What to produce: Scan the data for lines with "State" and report the count by itself.

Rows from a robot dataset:
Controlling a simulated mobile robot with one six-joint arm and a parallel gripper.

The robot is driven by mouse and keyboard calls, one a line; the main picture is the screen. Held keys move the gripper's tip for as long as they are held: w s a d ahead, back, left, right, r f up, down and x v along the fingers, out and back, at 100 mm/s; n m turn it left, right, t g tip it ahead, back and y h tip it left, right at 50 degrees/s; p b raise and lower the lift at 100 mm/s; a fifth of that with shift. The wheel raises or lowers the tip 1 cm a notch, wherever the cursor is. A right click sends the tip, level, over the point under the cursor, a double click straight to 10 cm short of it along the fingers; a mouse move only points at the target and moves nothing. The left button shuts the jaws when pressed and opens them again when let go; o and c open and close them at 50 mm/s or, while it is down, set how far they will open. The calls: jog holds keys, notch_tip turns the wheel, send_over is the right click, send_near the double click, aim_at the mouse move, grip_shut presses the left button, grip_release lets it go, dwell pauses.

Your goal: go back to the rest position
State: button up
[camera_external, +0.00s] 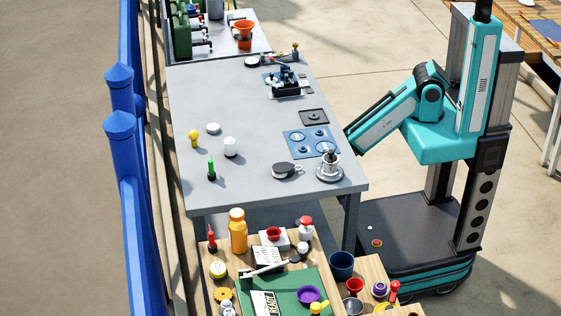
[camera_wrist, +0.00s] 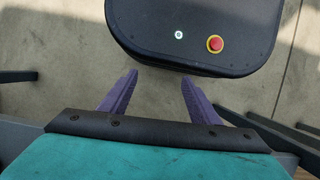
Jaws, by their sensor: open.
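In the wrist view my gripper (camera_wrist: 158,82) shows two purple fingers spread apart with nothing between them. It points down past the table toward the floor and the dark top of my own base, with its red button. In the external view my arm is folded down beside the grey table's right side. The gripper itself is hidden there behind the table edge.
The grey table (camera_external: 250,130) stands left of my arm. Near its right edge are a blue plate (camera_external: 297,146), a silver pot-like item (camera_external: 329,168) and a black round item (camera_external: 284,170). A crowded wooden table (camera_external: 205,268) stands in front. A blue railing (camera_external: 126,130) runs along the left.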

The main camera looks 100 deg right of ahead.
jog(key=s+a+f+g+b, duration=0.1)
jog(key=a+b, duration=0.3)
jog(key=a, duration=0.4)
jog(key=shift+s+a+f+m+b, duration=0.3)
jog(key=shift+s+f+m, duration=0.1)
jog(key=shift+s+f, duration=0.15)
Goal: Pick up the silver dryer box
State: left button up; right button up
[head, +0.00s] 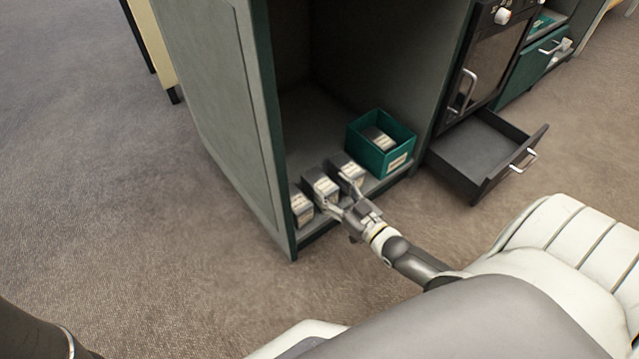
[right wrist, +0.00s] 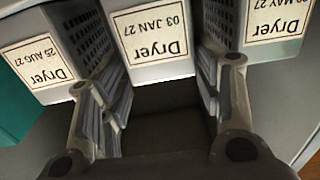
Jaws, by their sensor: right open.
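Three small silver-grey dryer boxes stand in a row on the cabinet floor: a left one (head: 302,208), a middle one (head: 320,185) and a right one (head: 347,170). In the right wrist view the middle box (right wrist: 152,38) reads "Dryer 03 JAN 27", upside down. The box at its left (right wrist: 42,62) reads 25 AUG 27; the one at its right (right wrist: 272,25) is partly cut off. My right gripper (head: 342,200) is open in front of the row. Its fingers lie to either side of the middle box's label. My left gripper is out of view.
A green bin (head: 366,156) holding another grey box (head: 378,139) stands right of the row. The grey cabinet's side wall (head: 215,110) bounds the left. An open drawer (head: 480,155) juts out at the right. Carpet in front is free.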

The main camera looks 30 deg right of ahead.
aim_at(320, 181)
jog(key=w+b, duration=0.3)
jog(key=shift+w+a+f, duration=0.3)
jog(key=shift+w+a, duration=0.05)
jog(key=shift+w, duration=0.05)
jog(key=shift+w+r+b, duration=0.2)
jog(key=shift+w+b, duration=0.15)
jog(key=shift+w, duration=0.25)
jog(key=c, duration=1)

Answer to the problem: 2